For software companies selling to business, selling into increasingly larger and more sophisticated customers is one of the key strategies to get rapid, scalable growth.
Why a Skilled Professional Services Team is Crucial
An essential requirement for any such enterprise software solution is the implementation and professional services that come with such a complex, costly solution. A sufficiently powerful software platform that will be playing a major role in the client’s business (hence justifying its cost and stickiness) will invariably require complex integration with the client’s existing IT infrastructure and other software solutions, as well as some level of customization. For it to be successful, it will also require a thorough training process, which needs to involve not only the future users of the software but end consumers of its data and outputs.
Most of these activities need to happen to either onsite at the client’s premises or via in-person teleconferences. Much of the client’s technology infrastructures still reside in the client’s data center, behind the firewall, and, besides, when it comes to getting users familiar with new software interfaces, nothing beats person-to-person training and coaching.

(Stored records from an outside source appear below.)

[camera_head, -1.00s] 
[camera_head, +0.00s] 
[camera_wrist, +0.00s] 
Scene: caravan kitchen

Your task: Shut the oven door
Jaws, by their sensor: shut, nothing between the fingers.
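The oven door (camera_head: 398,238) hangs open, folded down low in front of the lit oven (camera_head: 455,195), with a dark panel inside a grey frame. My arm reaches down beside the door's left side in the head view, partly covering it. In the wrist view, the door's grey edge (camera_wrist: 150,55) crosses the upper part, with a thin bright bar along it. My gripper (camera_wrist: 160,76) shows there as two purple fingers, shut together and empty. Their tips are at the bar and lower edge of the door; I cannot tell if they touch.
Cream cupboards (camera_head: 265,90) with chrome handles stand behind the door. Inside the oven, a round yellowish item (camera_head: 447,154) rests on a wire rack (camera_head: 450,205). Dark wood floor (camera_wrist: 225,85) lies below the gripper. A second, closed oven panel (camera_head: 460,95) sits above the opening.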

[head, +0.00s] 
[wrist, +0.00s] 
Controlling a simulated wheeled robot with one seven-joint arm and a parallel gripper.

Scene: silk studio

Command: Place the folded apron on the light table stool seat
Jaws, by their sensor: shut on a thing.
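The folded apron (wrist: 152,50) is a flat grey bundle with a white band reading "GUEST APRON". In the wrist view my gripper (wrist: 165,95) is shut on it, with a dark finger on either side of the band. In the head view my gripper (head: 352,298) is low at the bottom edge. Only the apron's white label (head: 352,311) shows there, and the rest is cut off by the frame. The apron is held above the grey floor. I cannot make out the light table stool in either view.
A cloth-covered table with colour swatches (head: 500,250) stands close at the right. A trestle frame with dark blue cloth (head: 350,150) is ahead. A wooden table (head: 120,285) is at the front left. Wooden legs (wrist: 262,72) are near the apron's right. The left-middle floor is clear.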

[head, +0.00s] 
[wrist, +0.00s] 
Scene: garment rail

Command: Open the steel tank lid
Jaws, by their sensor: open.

Most major technology vendors staff a large professional services group that do implementation, customization, and customer success-oriented training that have become an indispensable part of their package of solutions to their enterprise customers. To compete successfully with these companies and establish a strong presence in the enterprise market, expansion0-stage companies will need to develop an effective professional services organization, as well. This poses a number of major challenges for the company:
Resource Utilization & Feature Prioritization
As with most early stage software companies, the center of gravity of the organization has probably been the product organization, and the focus of the company has been to build a general, all-purpose platform that can serve all customers with minimal customization. Building a professional services organization whose goal is to customize the solution and tailor it to the customer needs will invariably create conflicts in resource utilization and product feature prioritization within the organization.
Recruiting and Managing a New Team
Not having built a professional services organization before, the company is likely to stumble as it tries to recruit for the team, fill in the different roles in a professional services group, and manage the team for profitability, success, and customer satisfaction.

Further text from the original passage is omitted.